Coming from a career as an accountant, John Comino knew that property investing was his ticket out of the rat race.
During the time he worked as an accountant, John and his wife were able to build a significant property portfolio and in the process learn what it takes to become a successful investor.
“The process of buying for myself turned out to be an opportunity to develop a passion for something, but also to make a lot of mistakes and to find out what worked.”
“That turned into a real understanding of property cycles and property selection and the financing behind property. From there, people started coming to me to either bid on their behalf or just give an opinion on properties that they wanted to buy.”
After finding personal success in property, John then wanted to use it as an opportunity to build his own business.
“I became a buyer’s agent towards the end of 2017, beginning of 2018 and there were two drivers at the time. One was to own my own business. A part of that concept of planning my escape, but one was just financial independence and running my own business.”
“The second reason was to explore the skill that I had in sort of choosing properties and putting deals together.”
As a buyers agent, John focuses on finding off-market properties while educating everyone he helps.
“I’m always conscious that there are three reasons that people come to BAs. One is to save time, two is to educate and to help make better purchasing decisions and then the third one is to purchase off-market properties.”
“With that in mind, my strategy as a buyer’s agent is to be more of an educator than a head kicker because I don’t have a background in sales so that can be a double-edged sword, but I do focus on the soft skills of sort of educating the clients.”
“The second thing is that I do try to target off-market properties because I never want to get into the conversation around ‘I could have done it myself’, which is always a risk, as a buyer’s agent.”
Having started his career after the property cycle peaked in Sydney, John had to navigate a tricky time while launching his own business.
“I started at the end of ‘17, beginning of ’18, which was a really tough time in the property market. I think it dropped, 15% in 2018.”
“I got very lucky in that one of my very first clients was actually an ASX listed media company who wanted a very substantial property at the time. So even though the market was sort of languishing, I was able to put together a fairly large deal and that was really helpful.”
“That was very good for my brand and that was good for my experience and obviously good for cashflow. But it’s a difficult sort of deal to repeat so they don’t come along very often, but that was one of my first deals.”
John used a number of approaches to help get his business off the ground in the early days.
“It’s been tough to get established, but I focused on three things. One was thought leadership and articles and podcasts. I was writing articles fairly prolifically. I do it a bit less now, but lots of articles and lots of podcasts.”
“The second thing I did to get established was networking and meeting people and trying to meet new people every week. That’s an excellent way to do it. And the third thing is that I do and did invest in a lot of social media at the time because you don’t want to be the best buyer’s agent that no one’s heard of.”
For John, one of the hardest parts of working with buyers was trying to educate them on cycles and when to buy.
“Buyers buy in sellers’ markets, not in buyers’ markets, which is sort of strange – they should be buying in these dips, but human psychology is that they don’t.
“When property was on sale, buyers weren’t interested in property and now that it’s hot again, the buyers come back in.

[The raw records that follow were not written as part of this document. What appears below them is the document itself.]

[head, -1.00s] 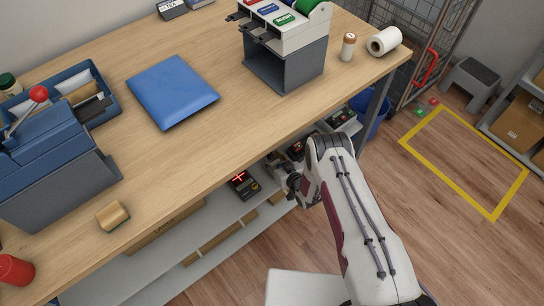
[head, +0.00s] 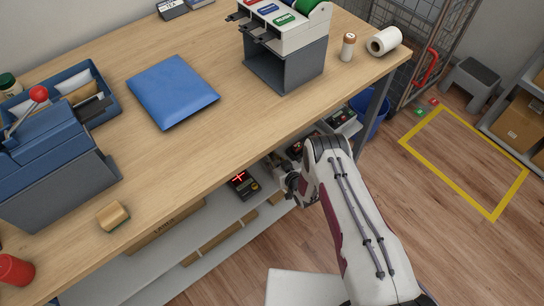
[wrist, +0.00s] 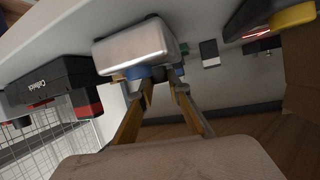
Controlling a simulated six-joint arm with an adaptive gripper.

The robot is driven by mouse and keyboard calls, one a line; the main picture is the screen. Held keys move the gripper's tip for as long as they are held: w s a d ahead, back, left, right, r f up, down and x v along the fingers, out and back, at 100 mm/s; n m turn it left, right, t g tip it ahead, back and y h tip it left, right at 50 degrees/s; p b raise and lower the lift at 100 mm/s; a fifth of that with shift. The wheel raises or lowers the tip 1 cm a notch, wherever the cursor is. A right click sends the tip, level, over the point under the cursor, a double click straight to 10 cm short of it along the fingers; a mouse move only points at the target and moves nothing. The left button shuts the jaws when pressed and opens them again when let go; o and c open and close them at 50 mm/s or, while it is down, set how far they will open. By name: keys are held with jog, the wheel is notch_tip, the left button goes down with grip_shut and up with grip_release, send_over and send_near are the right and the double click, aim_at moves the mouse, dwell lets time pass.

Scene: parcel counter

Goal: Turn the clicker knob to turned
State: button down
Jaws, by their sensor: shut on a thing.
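In the wrist view, a silver box-shaped device (wrist: 136,46) is directly ahead of my gripper (wrist: 160,84). A small blue round part, which looks like the clicker knob (wrist: 150,73), shows on its near side. My two fingers are closed in on this part and hide some of it. I cannot read the knob's angle. In the head view, my gripper is at the shelf under the counter, partly hidden by the counter edge and my own wrist, and the knob cannot be made out.
Left in the wrist view is a black labelled device (wrist: 45,84) with a red part; a yellow-and-black device (wrist: 268,18) is upper right. In the head view, a device with a red display (head: 241,181) stands left of my gripper. The counter edge (head: 225,161) overhangs the shelf.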

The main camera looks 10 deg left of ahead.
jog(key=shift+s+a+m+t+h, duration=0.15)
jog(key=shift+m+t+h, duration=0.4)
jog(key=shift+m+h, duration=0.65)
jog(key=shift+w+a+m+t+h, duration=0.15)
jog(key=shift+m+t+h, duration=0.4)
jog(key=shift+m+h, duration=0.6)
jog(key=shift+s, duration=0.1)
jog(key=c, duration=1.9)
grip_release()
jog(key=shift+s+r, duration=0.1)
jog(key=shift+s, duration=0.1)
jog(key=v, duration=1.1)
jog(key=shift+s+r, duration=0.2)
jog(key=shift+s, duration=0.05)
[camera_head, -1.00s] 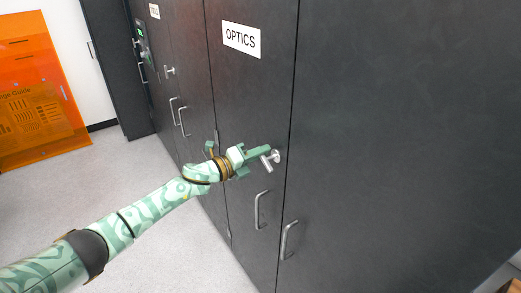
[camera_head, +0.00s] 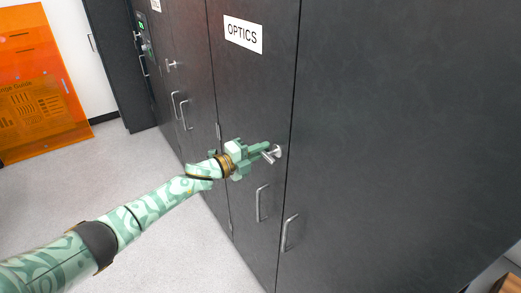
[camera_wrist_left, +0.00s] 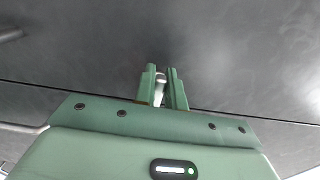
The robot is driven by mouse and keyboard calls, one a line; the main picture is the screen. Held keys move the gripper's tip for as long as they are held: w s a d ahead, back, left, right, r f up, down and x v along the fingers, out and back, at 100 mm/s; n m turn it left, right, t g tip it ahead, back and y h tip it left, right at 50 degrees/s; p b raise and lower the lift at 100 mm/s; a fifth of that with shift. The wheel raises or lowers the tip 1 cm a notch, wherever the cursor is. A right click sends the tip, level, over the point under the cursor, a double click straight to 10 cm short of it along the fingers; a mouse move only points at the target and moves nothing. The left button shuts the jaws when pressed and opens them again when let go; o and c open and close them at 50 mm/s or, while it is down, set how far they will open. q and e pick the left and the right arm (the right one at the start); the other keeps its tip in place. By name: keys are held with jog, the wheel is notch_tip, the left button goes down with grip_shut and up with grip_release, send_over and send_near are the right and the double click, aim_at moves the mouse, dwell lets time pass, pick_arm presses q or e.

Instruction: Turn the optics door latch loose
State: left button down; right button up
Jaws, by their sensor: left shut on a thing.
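The optics door (camera_head: 250,100) is a dark grey cabinet door with a white OPTICS label (camera_head: 243,34). Its latch (camera_head: 275,153) is a small silver turn handle near the door's right edge. My left gripper (camera_head: 266,150) is at the latch with its green fingers shut on the handle. In the left wrist view the latch (camera_wrist_left: 160,88) shows as a bright metal piece between the two fingertips (camera_wrist_left: 162,85). The fingers hide part of the handle. My right gripper is not in view.
Silver pull handles (camera_head: 262,203) and (camera_head: 289,233) stand out below the latch. Another latch (camera_head: 171,65) is on a door further left. An orange translucent panel (camera_head: 40,90) stands at the far left. The grey floor (camera_head: 110,185) is clear.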

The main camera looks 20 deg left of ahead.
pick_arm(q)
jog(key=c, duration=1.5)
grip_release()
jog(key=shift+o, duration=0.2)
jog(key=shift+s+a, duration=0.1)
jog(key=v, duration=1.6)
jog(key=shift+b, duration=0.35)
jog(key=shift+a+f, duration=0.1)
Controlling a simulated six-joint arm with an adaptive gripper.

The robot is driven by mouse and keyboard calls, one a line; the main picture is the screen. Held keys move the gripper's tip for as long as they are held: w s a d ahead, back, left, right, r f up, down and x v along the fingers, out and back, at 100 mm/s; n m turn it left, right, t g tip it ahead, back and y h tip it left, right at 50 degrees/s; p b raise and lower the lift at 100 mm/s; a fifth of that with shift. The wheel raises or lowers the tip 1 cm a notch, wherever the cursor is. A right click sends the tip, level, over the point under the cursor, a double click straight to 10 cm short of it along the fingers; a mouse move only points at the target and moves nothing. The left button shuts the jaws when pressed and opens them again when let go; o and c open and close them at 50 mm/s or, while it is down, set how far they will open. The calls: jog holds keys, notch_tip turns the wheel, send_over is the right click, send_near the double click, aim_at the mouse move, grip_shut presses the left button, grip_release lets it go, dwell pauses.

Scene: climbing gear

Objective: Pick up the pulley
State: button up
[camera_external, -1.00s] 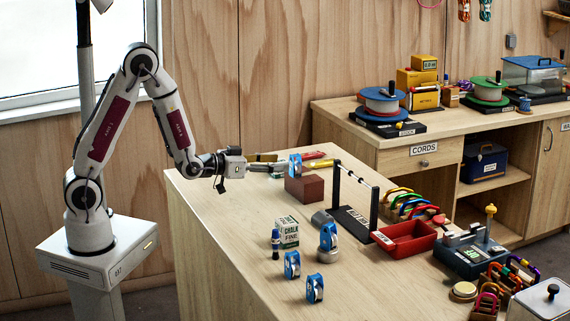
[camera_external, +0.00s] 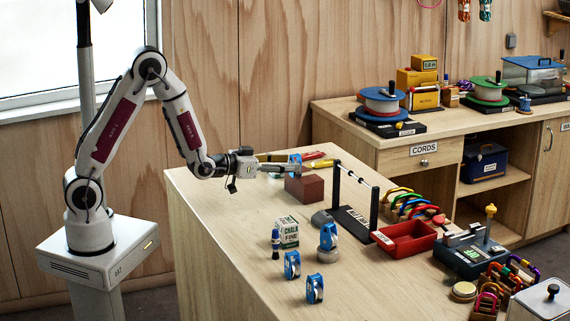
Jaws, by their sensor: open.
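Several blue-and-silver pulleys are on the bench. One pulley (camera_external: 295,158) is at the brown block (camera_external: 305,189), and its upper part shows just above my gripper's fingers. My gripper (camera_external: 292,169) is open and level, pointing right, with its fingers at this pulley. The fingers cover its lower part, and I cannot tell whether they touch it. Another pulley (camera_external: 328,235) stands on a grey round piece. Two more pulleys, a left one (camera_external: 292,265) and a right one (camera_external: 315,289), stand near the front of the bench.
A black-posted rack with a bar (camera_external: 356,182) stands right of the block. A chalk box (camera_external: 289,232) and a blue bottle (camera_external: 275,244) are nearer the front. A red tray (camera_external: 404,239) lies to the right. The bench's left front is clear.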

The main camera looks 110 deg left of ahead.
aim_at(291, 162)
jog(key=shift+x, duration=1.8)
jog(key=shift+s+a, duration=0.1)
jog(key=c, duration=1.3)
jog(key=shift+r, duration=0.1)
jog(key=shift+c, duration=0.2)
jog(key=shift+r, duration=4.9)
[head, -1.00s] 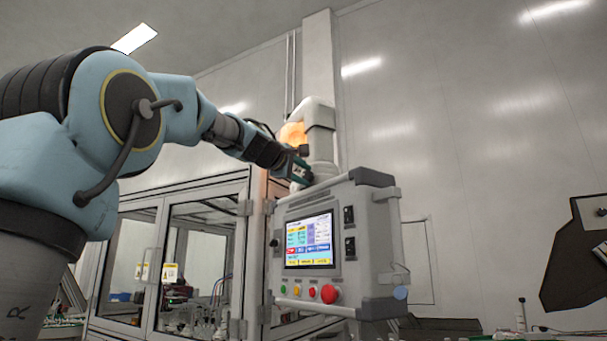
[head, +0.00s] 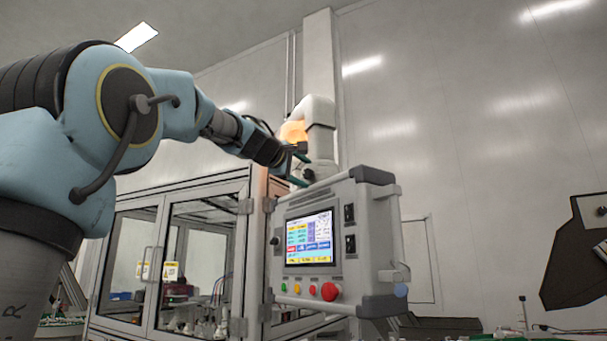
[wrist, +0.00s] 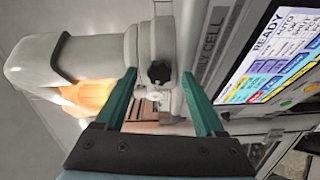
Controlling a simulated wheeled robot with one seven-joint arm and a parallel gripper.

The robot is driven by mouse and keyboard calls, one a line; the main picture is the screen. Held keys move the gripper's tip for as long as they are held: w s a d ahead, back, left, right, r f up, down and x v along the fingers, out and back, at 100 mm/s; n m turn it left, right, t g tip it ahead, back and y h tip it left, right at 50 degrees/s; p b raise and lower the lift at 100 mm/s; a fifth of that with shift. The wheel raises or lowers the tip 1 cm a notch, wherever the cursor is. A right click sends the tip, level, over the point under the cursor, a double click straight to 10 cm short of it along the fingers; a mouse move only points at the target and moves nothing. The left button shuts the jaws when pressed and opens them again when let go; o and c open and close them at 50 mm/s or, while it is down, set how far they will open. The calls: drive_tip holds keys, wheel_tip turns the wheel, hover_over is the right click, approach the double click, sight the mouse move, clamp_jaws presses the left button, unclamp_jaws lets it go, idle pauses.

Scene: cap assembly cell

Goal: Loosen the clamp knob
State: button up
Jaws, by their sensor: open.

I used to try to fight that and my articles were all about being a contrarian. I don’t worry so much about that now. I just accept that that’s how people are wired and so I don’t fight the tide on that one.”
In a bid to build momentum in his business John worked with the BAI and it was instrumental in learning how to grow his client base.
“I started as a buyer’s agent before I did the Buyer’s Agent Institute so the institute was really helpful for me because it covers everything from scripts and dialogues to mindset and time management.”
“Because I got in very fresh, I didn’t really know where to start. So for me, the most important part of the Buyer’s Agent Institute were scripts and dialogues and also scripts about how to convert prospects into clients.”
“The other big thing that the Buyer’s Agent Institute helped me with was understanding the value that I provide to the referral partners.”
“If you go to, a mortgage broker or a real estate agent, you don’t want to just ask them for a favour – “Hey, come and help. Send me some referrals.” What you want to do is create a transaction of mutual value for them rather than simply asking a favour.”
Going forward, John wants to continue to grow his business, through more effective practices that depend less on him.
“In the next five to ten years I want to focus on systematising the process more and scaling up so that it’s not so dependent on me.”
“That’s one of the things about the buyer’s agent business, it is very personalised and it’s very much about my brand as John. I want to sort of get away from that towards a more scalable model.”
For anyone considering a career as a buyers agent, John notes that it is a people business.
“The main thing is that being a buyer’s agent’s about people, not about property.”
“A lot of people get into the buying business because they love property, but if you simply love property, it might not be the right thing for you because as a buyer’s agent you deal in the peoples’ wealth, their frailties, their insecurities, their fear of debt and their fear to take action.”
“It’s not about the properties, it’s about the people.”